## BEGIN Data

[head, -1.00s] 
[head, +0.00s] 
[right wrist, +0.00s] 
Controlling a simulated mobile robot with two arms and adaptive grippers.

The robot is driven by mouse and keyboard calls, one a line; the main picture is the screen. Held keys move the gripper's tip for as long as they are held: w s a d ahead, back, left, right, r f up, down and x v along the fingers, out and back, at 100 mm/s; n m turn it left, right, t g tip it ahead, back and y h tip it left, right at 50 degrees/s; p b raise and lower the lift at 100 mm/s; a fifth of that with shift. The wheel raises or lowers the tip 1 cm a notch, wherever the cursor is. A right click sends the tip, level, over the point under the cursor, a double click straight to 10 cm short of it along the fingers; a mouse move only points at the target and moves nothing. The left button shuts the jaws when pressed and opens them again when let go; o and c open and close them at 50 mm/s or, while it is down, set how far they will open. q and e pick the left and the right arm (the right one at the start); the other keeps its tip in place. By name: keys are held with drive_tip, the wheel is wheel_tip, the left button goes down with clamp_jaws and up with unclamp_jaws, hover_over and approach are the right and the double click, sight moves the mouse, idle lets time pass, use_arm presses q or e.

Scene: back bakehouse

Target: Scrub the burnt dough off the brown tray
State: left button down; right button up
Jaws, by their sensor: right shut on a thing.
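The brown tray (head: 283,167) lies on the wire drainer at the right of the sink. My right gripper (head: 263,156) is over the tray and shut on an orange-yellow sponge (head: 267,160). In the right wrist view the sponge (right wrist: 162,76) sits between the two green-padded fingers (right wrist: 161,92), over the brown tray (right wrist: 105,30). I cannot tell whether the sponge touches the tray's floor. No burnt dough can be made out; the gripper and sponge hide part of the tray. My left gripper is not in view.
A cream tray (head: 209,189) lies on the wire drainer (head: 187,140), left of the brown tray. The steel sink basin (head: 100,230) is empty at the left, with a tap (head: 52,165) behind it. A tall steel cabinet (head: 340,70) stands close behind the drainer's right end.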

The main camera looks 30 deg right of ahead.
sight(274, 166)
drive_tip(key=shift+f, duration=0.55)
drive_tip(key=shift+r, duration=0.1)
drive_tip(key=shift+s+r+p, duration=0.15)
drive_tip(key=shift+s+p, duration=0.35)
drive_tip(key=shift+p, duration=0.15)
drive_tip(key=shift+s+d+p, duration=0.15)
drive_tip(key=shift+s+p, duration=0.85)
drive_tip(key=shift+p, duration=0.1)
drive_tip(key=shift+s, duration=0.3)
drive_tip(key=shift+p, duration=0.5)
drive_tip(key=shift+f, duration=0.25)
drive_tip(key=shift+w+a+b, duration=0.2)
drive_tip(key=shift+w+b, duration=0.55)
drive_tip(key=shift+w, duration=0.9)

## END Data

__Exercise directions__
Quote the entire listing above exactly.

__Finished exercise__
[head, -1.00s] 
[head, +0.00s] 
[right wrist, +0.00s] 
Controlling a simulated mobile robot with two arms and adaptive grippers.

The robot is driven by mouse and keyboard calls, one a line; the main picture is the screen. Held keys move the gripper's tip for as long as they are held: w s a d ahead, back, left, right, r f up, down and x v along the fingers, out and back, at 100 mm/s; n m turn it left, right, t g tip it ahead, back and y h tip it left, right at 50 degrees/s; p b raise and lower the lift at 100 mm/s; a fifth of that with shift. The wheel raises or lowers the tip 1 cm a notch, wherever the cursor is. A right click sends the tip, level, over the point under the cursor, a double click straight to 10 cm short of it along the fingers; a mouse move only points at the target and moves nothing. The left button shuts the jaws when pressed and opens them again when let go; o and c open and close them at 50 mm/s or, while it is down, set how far they will open. q and e pick the left and the right arm (the right one at the start); the other keeps its tip in place. By name: keys are held with drive_tip, the wheel is wheel_tip, the left button goes down with clamp_jaws and up with unclamp_jaws, hover_over and approach are the right and the double click, sight moves the mouse, idle lets time pass, use_arm presses q or e.

Scene: back bakehouse

Target: Scrub the burnt dough off the brown tray
State: left button down; right button up
Jaws, by their sensor: right shut on a thing.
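The brown tray (head: 283,167) lies on the wire drainer at the right of the sink. My right gripper (head: 263,156) is over the tray and shut on an orange-yellow sponge (head: 267,160). In the right wrist view the sponge (right wrist: 162,76) sits between the two green-padded fingers (right wrist: 161,92), over the brown tray (right wrist: 105,30). I cannot tell whether the sponge touches the tray's floor. No burnt dough can be made out; the gripper and sponge hide part of the tray. My left gripper is not in view.
A cream tray (head: 209,189) lies on the wire drainer (head: 187,140), left of the brown tray. The steel sink basin (head: 100,230) is empty at the left, with a tap (head: 52,165) behind it. A tall steel cabinet (head: 340,70) stands close behind the drainer's right end.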

The main camera looks 30 deg right of ahead.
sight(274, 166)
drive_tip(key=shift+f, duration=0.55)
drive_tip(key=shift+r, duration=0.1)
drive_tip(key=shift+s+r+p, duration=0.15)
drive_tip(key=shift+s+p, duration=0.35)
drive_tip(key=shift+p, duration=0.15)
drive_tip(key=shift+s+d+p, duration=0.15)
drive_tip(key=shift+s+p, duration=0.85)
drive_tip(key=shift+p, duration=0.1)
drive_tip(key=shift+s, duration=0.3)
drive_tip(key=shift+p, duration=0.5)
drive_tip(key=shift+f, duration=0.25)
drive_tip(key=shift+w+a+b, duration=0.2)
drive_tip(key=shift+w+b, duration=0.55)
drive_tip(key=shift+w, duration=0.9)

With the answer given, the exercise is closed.